Performance of Double-Stacked Intelligent Metasurface-Assisted Multiuser Massive MIMO Communications in the Wave Domain
Anastasios Papazafeiropoulos, Pandelis Kourtessis, Symeon Chatzinotas, Dimitra Kaklamani, Iakovos Venieris
TL;DR
This work addresses uplink performance in a multiuser MIMO system by introducing two stacked intelligent metasurfaces (BSIM at the base station and CSIM in the environment) to enable wave-domain processing and environment shaping. It adopts a two-timescale approach, deriving a closed-form uplink sum spectral efficiency and optimizing both SIMs simultaneously via projected gradient ascent (PGAM) using statistical CSI for planning and instantaneous CSI for beamforming. Key contributions include a hybrid BSIM design to reduce RF-chain needs, a CSIM for local environment multiplexing, a single-phase channel estimation method, and a demonstrated performance advantage over alternating optimization, with insights on how metasurface size and layering affect SE. The proposed framework offers a path toward energy-efficient, highly reconfigurable wireless networks for future 6G applications, with potential extensions to active CSIM and varied CSI regimes.
Abstract
Although reconfigurable intelligent surface (RIS) is a promising technology for shaping the propagation environment, it consists of a single-layer structure within inherent limitations regarding the number of beam steering patterns.

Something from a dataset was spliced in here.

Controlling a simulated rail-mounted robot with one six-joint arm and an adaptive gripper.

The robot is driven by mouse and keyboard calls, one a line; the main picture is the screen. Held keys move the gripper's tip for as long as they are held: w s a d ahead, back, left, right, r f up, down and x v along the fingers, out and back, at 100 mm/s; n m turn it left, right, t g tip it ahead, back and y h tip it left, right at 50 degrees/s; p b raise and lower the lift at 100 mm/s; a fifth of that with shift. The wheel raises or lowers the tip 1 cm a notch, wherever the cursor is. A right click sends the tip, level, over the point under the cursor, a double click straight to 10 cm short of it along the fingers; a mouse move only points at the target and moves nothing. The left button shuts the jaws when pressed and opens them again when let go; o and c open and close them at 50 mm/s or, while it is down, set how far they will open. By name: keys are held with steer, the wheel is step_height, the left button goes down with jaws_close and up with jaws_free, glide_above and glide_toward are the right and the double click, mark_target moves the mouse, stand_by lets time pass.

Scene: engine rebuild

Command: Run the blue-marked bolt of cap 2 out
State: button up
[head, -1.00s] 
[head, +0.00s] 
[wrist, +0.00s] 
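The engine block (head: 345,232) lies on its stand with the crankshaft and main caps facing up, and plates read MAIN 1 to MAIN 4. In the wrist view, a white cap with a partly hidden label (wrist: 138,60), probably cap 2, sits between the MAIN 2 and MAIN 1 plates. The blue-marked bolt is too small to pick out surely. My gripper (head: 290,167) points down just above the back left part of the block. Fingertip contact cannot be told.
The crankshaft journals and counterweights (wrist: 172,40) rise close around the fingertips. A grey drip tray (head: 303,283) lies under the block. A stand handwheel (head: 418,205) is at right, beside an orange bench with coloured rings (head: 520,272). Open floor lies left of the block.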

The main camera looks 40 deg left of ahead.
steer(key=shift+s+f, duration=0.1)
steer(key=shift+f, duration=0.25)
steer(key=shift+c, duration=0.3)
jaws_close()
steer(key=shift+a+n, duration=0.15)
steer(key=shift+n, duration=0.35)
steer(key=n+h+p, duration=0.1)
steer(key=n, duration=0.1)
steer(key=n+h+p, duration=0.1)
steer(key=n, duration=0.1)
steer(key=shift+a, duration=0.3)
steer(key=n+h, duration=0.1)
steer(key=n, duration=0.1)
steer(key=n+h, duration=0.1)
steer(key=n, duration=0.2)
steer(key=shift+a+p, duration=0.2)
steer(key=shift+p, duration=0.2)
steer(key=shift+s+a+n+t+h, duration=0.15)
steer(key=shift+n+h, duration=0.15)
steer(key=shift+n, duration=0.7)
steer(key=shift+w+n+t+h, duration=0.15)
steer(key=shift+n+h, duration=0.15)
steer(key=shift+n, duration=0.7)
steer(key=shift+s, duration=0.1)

Based on the recently revolutionary technology, denoted as stacked intelligent metasurface (SIM), we propose its implementation not only on the base station (BS) side in a massive multiple-input multiple-output (mMIMO) setup but also in the intermediate space between the base station and the users to adjust the environment further as needed. For the sake of convenience, we call the former BS SIM (BSIM), and the latter channel SIM (CSIM). Hence, we achieve wave-based combining at the BS and wave-based configuration at the intermediate space. Specifically, we propose a channel estimation method with reduced overhead, being crucial for SIMassisted communications. Next, we derive the uplink sum spectral efficiency (SE) in closed form in terms of statistical channel state information (CSI). Notably, we optimize the phase shifts of both BSIM and CSIM simultaneously by using the projected gradient ascent method (PGAM). Compared to previous works on SIMs, we study the uplink transmission, a mMIMO setup, channel estimation in a single phase, a second SIM at the intermediate space, and simultaneous optimization of the two SIMs. Simulation results show the impact of various parameters on the sum SE, and demonstrate the superiority of our optimization approach compared to the alternating optimization (AO) method.